I am using ACE to get functions from a dynamically loaded DLL. The function symbol() below returns a void pointer, which I have to cast back to what it originally is.

typedef cBase * (_cdecl *typeCreateManager)( void );

// ...

ACE_DLL * m_pAceDll = new ACE_DLL;
m_pAceDll->open( "NameOfDll.dll" );

cBase * (_cdecl *pfunc)( void ); // declaration of function pointer
// can be replaced by "typeCreateManager pfunc;"

pfunc = (typeCreateManager)m_pAceDll->symbol("?createManager@@YAPAVcBase@@XZ");
// can be replaced by ???

cBase * pObject = (*pfunc)();

m_pAceDll->close();

Two questions:

1. Which C++ cast is appropriate instead of the C-like cast? Static or reinterpret?
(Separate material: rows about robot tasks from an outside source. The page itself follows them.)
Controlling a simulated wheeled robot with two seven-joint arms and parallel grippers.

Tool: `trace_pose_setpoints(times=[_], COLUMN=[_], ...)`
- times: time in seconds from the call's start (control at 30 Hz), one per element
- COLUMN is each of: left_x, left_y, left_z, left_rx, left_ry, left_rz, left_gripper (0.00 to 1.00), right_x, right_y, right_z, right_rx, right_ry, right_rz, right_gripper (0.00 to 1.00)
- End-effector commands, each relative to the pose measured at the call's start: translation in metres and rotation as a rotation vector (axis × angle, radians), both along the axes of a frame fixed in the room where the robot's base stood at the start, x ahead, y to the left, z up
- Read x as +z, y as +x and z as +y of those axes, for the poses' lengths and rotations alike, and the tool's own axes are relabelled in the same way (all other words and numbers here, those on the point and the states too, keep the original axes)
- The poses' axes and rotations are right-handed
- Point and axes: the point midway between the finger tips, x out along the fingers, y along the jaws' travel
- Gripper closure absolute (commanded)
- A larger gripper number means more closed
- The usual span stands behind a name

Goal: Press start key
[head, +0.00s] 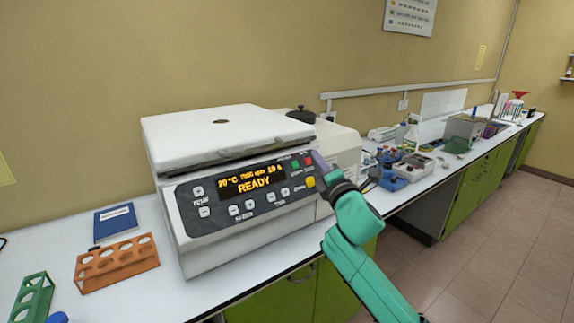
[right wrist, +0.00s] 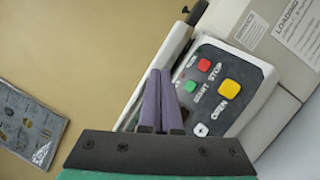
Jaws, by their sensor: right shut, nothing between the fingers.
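A white centrifuge (head: 215,135) stands on the bench with its lid down. Its dark panel (head: 185,212) has a lit display (head: 252,178) reading READY. The green start key (head: 295,164) is at the panel's upper right; it also shows in the right wrist view (right wrist: 189,86). Beside it are the red stop key (head: 308,161) and the yellow open key (head: 310,182). My right gripper (head: 321,163) is shut and empty, its purple fingertips by the panel's right end. In the right wrist view its fingers (right wrist: 160,78) appear left of the green key; contact cannot be told. My left gripper is out of view.
An orange tube rack (head: 118,264), a green rack (head: 32,298) and a blue book (head: 115,221) lie left of the centrifuge. Blue-and-white lab items (head: 395,175) crowd the bench to the right. Open floor lies at lower right.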

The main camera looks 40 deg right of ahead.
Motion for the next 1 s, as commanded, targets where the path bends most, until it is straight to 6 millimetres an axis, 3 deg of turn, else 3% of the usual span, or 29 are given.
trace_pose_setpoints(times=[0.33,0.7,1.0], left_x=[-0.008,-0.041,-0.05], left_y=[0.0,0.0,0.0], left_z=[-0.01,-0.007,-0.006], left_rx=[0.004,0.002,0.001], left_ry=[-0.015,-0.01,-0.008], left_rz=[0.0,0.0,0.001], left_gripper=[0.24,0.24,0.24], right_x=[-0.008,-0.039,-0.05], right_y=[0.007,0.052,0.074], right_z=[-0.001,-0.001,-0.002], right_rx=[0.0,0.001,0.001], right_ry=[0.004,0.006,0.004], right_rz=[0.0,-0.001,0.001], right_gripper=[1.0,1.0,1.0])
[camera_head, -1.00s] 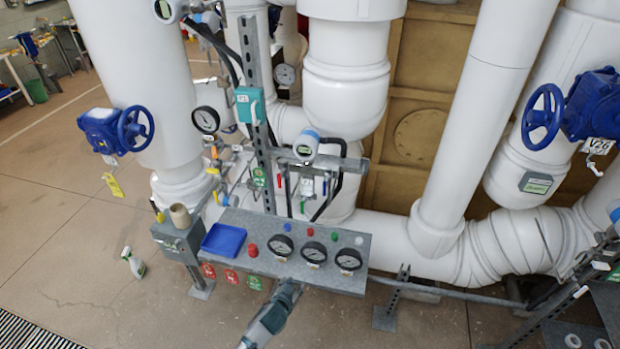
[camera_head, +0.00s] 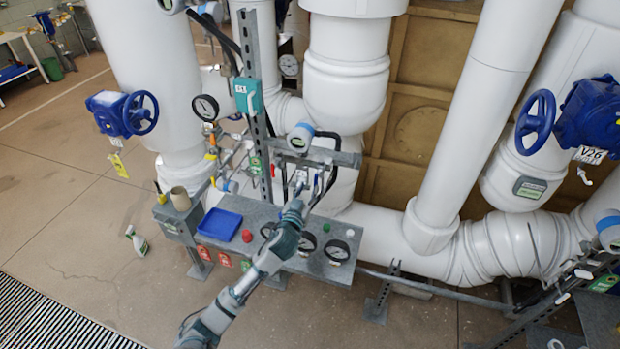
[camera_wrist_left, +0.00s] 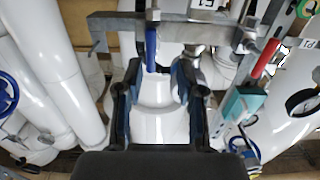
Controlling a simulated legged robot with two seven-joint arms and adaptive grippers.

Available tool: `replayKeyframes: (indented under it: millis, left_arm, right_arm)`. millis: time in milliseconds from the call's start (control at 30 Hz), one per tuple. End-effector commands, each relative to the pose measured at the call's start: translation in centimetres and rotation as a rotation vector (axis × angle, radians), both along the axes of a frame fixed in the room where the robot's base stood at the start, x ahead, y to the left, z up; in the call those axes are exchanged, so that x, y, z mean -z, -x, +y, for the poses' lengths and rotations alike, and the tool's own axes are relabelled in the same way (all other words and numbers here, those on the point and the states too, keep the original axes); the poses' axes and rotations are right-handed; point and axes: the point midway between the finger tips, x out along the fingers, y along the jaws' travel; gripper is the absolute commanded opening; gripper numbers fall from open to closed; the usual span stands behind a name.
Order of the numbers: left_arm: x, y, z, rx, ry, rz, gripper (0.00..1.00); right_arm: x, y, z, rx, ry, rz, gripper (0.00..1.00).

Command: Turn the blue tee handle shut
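The blue handle (camera_wrist_left: 151,48) shows in the left wrist view as a narrow upright blue bar below a grey metal bracket (camera_wrist_left: 120,24). My left gripper (camera_wrist_left: 158,80) is open, with one dark finger on each side of the picture's middle. The blue handle lies ahead between the fingertips, closer to the left finger; I cannot tell whether they touch. My right gripper is not in view.
A red handle (camera_wrist_left: 265,58) hangs right of the blue one in the wrist view. The grey panel (camera_head: 290,262) below my arm carries gauges, a blue tray (camera_head: 219,225) and a red button (camera_head: 247,236). White pipes (camera_head: 345,85) stand close behind. A teal box (camera_head: 248,97) is on the post.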

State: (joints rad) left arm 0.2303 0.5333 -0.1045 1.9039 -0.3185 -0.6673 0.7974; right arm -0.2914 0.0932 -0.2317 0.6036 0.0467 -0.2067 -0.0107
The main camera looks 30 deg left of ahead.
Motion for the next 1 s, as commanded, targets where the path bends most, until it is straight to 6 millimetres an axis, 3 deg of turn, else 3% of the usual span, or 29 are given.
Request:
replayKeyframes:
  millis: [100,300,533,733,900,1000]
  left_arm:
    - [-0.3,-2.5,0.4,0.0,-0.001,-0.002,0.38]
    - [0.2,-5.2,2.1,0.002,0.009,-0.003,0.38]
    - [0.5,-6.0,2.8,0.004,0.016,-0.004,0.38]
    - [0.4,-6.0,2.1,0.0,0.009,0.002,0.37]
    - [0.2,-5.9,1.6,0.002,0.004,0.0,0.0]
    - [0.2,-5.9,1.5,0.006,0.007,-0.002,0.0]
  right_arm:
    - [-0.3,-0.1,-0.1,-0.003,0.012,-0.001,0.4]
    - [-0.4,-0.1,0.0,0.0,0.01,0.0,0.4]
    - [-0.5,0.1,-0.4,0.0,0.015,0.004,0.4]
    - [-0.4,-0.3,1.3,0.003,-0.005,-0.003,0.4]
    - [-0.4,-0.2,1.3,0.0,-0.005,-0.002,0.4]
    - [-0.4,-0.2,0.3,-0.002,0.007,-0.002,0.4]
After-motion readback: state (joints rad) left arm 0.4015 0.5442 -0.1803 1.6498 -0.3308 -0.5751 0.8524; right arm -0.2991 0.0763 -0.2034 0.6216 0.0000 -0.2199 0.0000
2. Can I omit the typedef in the cast? What is the proper syntax? I don't want it to be visible everywhere my DLL is used. Since I only need it at a small number of places in the code I'd like to remove the typedef.

Answer 1

Which C++ cast is appropriate instead of the C-like cast? Static or reinterpret?

You need reinterpret_cast to convert an object pointer (including void* ) to a function pointer.

Can I omit the typedef in the cast?

If you have a pointer of the correct type available, you could specify the type of the pointer, rather than a type name:

cBase * (_cdecl * pfunc)();
pfunc = reinterpret_cast<decltype(pfunc)>(...);

or you could deduce the pointer type from the cast expression:

auto pfunc = reinterpret_cast<cBase*(_cdecl *)()>(...);

but you'll need to specify the function type somewhere, and it would probably be clearer and less error-prone to use a suitable typedef for both casts and variable declarations.

Answer 2

Another way of doing that is using unions.

union{
    void *data;
    cBase* (*pfunc)(void);
}converter;

//...

converter.data = m_pAceDll->symbol("?createManager@@YAPAVcBase@@XZ");
cBase *base = converter.pfunc();